Less than a year into my career as a litigator and I’ve already faced that inevitable and completely embarrassing rite of courtroom passage: a verbal cuffing from a judge.

I was in set-date court, at the Ontario Court of Justice, on a criminal matter (where lawyers aren’t robed) and had decided to forgo my tie. I thought I might push the envelope on what men have to wear in the courtroom. My mistake.

Once my matter concluded, the judge politely, but curtly, let me know that it was inappropriate to abandon my tie in court. Had I appeared before anyone else, he said, I could have been kicked out of the courtroom.

Lesson learned: wear a tie to court. And if that’s a non-negotiable, it might as well be a tie with style. For those looking to have a little fun with their tie choices, here are three stylish and yet totally court-appropriate options to wear at work.

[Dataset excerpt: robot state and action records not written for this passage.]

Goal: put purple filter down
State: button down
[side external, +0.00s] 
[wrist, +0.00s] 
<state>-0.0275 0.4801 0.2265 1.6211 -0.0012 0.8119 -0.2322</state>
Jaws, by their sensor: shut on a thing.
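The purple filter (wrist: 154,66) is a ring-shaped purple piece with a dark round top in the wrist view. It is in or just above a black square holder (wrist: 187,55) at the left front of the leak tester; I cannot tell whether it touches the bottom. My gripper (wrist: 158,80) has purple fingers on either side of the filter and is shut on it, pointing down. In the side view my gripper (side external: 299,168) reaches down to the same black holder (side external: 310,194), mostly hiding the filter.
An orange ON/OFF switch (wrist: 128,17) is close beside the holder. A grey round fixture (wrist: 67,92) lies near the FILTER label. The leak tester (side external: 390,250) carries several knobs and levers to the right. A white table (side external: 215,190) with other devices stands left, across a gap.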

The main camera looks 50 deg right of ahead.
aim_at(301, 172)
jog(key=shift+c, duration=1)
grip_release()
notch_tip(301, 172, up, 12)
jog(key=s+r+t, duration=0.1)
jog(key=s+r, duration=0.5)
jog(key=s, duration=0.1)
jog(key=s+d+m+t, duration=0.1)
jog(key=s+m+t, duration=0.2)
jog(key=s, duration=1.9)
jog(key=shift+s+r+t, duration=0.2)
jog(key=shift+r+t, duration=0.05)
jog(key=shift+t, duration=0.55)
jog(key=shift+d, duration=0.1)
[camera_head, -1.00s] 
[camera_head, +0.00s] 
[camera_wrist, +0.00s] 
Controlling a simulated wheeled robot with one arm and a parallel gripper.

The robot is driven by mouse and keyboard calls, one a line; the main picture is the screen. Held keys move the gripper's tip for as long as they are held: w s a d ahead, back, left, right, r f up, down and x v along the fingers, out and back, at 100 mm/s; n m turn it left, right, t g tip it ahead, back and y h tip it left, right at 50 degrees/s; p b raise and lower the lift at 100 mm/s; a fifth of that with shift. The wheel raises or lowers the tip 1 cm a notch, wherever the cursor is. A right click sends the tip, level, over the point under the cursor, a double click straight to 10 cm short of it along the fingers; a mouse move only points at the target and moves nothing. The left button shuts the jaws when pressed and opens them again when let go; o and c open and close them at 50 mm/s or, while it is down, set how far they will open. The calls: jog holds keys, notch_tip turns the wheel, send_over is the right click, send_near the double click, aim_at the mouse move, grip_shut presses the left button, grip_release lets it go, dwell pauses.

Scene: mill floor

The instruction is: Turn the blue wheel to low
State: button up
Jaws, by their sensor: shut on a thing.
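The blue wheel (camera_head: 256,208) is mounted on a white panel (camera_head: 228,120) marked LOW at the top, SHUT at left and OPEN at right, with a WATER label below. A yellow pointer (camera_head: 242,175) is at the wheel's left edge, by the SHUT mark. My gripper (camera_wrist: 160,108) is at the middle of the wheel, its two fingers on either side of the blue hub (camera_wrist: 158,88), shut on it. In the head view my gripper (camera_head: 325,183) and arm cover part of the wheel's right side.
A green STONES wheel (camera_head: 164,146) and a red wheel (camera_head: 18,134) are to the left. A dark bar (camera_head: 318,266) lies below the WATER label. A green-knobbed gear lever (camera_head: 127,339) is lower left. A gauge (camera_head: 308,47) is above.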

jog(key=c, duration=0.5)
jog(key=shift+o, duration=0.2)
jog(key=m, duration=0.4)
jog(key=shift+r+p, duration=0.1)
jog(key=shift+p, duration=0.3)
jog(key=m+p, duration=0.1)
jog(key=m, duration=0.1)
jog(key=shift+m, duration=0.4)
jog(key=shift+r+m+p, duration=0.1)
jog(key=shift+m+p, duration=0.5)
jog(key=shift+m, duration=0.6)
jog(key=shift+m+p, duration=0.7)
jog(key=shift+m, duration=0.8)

Regimental stripe tie 1. The regimental stripe
This tie took off in the mid-twentieth century when British men returned from the war and kept wearing their regimental colours. It’s versatile because it’s conservative (if they can wear it in the army . . .) but still adds bright colour to your outfit.

Knit tie2. The knit tie
This bad boy is often made out of silk, but it’s knitted like your grandmother’s slippers. Usually it comes in one solid colour and strikes a nice balance between casual and refined. Plus, it’s the long-favoured choice of Bond. Need I say more?

Foulard tie3. The foulard
This tie is covered with a pattern of tiny, repeating whimsical shapes (anything from chickens to fire trucks). From a distance, the pattern appears to melt together, creating a deceivingly conservative look — perfect for getting away with a little sartorial playfulness without getting a dressing down from the bench.

This story is from our Summer 2015 issue.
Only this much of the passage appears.